The Electronic Media
• What is electronic media?
– Radio, television, and the Internet
• Sound and images are captured by electronic
devices and electronically encoded.
• Information is transmitted at the speed of light
(cables or broadcast transmitters/satellites) to
receivers.
• Information is decoded and transformed back to
sound and images.
• Electronic information can also be recorded for
use at a later time.
History
• 1800s: Electronic communications began with
telegraph (1844) and telephone (1876), which
relied on electricity and conductive wires.
• By World War I, “wireless” (radio) was well
established.
• 1921: First radio broadcasts of sporting events.
– KDKA in Pittsburgh broadcast first baseball
game—Phillies vs. Pirates.
– WJZ Newark, New Jersey, broadcast the
Dempsey–Carpentier fight and the Yankees vs.
Giants World Series later that year.
History (cont.)
• Network radio allowed many
local stations across the
country to broadcast the same
event.
• Broadcasters understood that
sports sold radios.
• 1930s: Colleges sold exclusive
rights to football games to a
sponsor, who then purchased
radio time from broadcasters to
air games.
© Ralf Stadtaus/ShutterStock, Inc.
History (cont.)
• Radio increased fan support and was a valuable
publicity and promotional tool.
• After World War II: With television, consumers
could now both hear and see their heroes in action.
• 1960s: Growth in sport broadcasting was
dominated by two men.
– NFL commissioner Alvin “Pete” Rozelle
– ABC executive Roone Arledge
History: Rozelle
• Pete Rozelle
– NFL pools its regular season and playoff TV
rights and sells them to the highest bidder, with
revenue to be divided equally among the teams.
– Sport Broadcasting Act of 1961 was a result of
antitrust litigation over Rozelle’s plan.
• Granted professional football, baseball,
hockey, and basketball teams immunity from
antitrust actions regarding the pooled sale of
broadcast rights
History: Arledge
• Under Arledge, instead of simply showing the
game, ABC would combine sport and
entertainment.
• It would take the fans to the game by showing
them exhausted players on the bench,
cheerleaders, and mascots—bringing fans “up
close & personal.”
• 1970: Created Monday Night Football.
• Broadcast Olympics in primetime.
• Developed Wide World of Sports to show fans
“the thrill of victory and agony of defeat.”
History
• Huge ratings garnered by Monday Night Football
and the Olympic Games led broadcasters to pursue
the rights to additional sporting events.
• 1980s
– NCAA limited the number of times any one
university could appear on television and
distributed television revenue among its
members.
• Led to Board of Regents v.
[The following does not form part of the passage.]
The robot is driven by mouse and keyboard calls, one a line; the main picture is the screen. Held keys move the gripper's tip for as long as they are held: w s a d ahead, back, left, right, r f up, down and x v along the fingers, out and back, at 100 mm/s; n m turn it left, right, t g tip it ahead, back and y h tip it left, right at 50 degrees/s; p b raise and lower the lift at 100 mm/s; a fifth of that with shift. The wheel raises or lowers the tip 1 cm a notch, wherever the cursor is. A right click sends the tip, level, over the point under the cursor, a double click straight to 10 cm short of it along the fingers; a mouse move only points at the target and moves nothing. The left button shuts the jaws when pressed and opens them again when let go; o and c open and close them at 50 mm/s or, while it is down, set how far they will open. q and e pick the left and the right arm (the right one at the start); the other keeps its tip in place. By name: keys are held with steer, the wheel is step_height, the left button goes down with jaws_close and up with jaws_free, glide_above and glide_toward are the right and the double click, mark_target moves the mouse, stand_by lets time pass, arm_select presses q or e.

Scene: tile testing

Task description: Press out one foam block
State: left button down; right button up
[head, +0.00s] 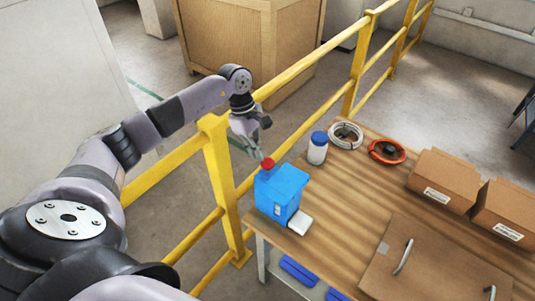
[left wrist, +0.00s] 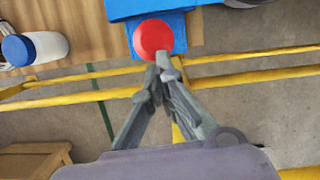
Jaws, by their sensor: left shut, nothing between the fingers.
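A blue dispenser box (head: 280,192) with a red round button (head: 267,163) on top stands at the near left corner of the wooden table. A white block (head: 300,222) lies at the foot of the box, on its right front side. My left gripper (head: 260,156) is shut and empty, with its fingertips right by the red button. In the left wrist view the fingertips (left wrist: 163,66) point at the lower edge of the red button (left wrist: 153,37); I cannot tell whether they touch it. My right gripper is not in view.
A white bottle with a blue lid (head: 318,147), a white cable coil (head: 345,135) and an orange coil (head: 387,151) stand behind the box. Cardboard boxes (head: 444,178) are at the right. A yellow railing (head: 219,180) runs along the table's left side.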

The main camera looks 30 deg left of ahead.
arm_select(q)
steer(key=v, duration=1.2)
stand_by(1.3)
NCAA (U.S.
Supreme Court case), through which colleges
won freedom to sign their own deals for
college football.
The Business of Broadcasting
• Network: Responsible for getting event on the air
and generating sufficient advertising dollars to pay
the growing costs
• Rights holder: Responsible for putting the event
on the field
• Advertising on cable costs considerably less than
advertising on broadcast television
• Financial gap between cable and over-the-air
television is closed to varying degrees by the
additional revenue that cable networks realize
from subscriber fees
The Business of Broadcasting
• Network must obtain rights fees.
• If several networks are interested, a bidding war
can drive up the rights fee.
• Three typical rights arrangements
– Rights and production deal
– Rights only agreement
– Time buy
• Advertisers measure advertising efficiency by
calculating an advertisement’s cost per thousand
(CPM).
The Business of Broadcasting
• Audience research plays a vital role in
deciding what sports get on the air.
• Leading broadcast media research firm in
the U.S. is the A.C. Nielsen Company.
– Nielsen monitors television sets in ~5,000
homes across the country to represent a
statistical model of the nation.
– Monitors what channel the set is tuned to and
who is watching.
The Business of Broadcasting
(cont.)
• Program’s rating represents the percentage of
television households in the survey that are tuned
in to the program.
• Program’s share represents the percentage of the
television households watching television at the
time that are tuned in to the program.
• For advertisers in search of key demographics
(males, ethnic, higher education/income), sport
broadcasts are the ticket.
The Business of Broadcasting
• Economics of sport broadcasting industry are
based on advertising.
• Value of program is determined by the size and
composition of the audience it attracts.
• Formula used to calculate how much revenue must
be generated:
– Cost of rights + Cost of production + Allocable
overhead + The ideal profit for efforts
• If salespeople think the number is attainable, the
deal is made; if the sales people are not so
optimistic, there are alternatives.
The Business of Broadcasting
• Should always consider total return (benefits that do
not immediately appear on the balance sheet).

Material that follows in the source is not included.